I was looking at a tourism magazine from Recife called Recife Te Quer, from January of 2008 that a good friend sent me via mail a few years back and I found a really cool building with suggestive sculptures called Oficina Brennand. What follows is a bit on the location and the Pernambucan artist behind it, which I borrowed and translated from the official site. First, a few words on the artist Francisco Brennard, by acclaimed novelist Jorge Amado.

“Today he is unique – him and only him – a Brazilian artist with an assured place in the club of the principal (artists) of contemporary art. Of such importance, that alone he proclaims the universality of Brazilian art.”

Oficina Brennand

The Oficina Brennand came about in 1971 in the ruins of the ceramic factory dating back to the beginning of the 20th century, as a materialization of recalcitrant project of the artist Francisco Brennard. An old brick and roofing factory inherited by his father, installed on a piece of property called Santos Cosme and Damião, it lies in the historic neighborhood of Várzea, surrounded by what remains of the Atlantic Forest and on the waters of the Capibaribe river. The ceramics of São João (the former sugar plantation where the current property lies) became the inspiring source and depository of the story of the Pernambucan artist.

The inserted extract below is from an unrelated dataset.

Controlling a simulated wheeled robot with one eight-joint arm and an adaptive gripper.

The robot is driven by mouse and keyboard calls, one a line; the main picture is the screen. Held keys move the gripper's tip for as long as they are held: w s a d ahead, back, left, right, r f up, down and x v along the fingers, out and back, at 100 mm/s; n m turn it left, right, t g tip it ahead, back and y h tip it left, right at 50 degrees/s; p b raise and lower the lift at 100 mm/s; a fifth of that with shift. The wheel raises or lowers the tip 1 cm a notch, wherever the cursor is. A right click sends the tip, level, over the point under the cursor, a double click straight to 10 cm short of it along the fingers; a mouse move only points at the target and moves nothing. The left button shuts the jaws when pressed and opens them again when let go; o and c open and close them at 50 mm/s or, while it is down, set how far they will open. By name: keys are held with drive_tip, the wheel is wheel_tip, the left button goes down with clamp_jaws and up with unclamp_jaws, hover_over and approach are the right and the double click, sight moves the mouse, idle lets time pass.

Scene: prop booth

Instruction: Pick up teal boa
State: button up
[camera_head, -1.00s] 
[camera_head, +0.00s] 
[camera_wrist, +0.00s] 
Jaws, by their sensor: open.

A unique place in the world, the Oficina Brennand can be found in a monumental architectural conjunct of originality, in a constant process of mutation, where the works associate themselves with the architecture to give form to subterranean, dark, sexual, religious, wild and abyssal universe.

The presence of the artist in his continuous work of creation gives the Oficina a daring character, identifying it as an intrinsically alive institution and with a dynamic that leaves the future of the project a mystery, even to the one who is creating it.

Visitation hours are from 8AM to 5PM, from Monday to Thursday and 8AM to 4PM on Friday. The admission fee is R$4.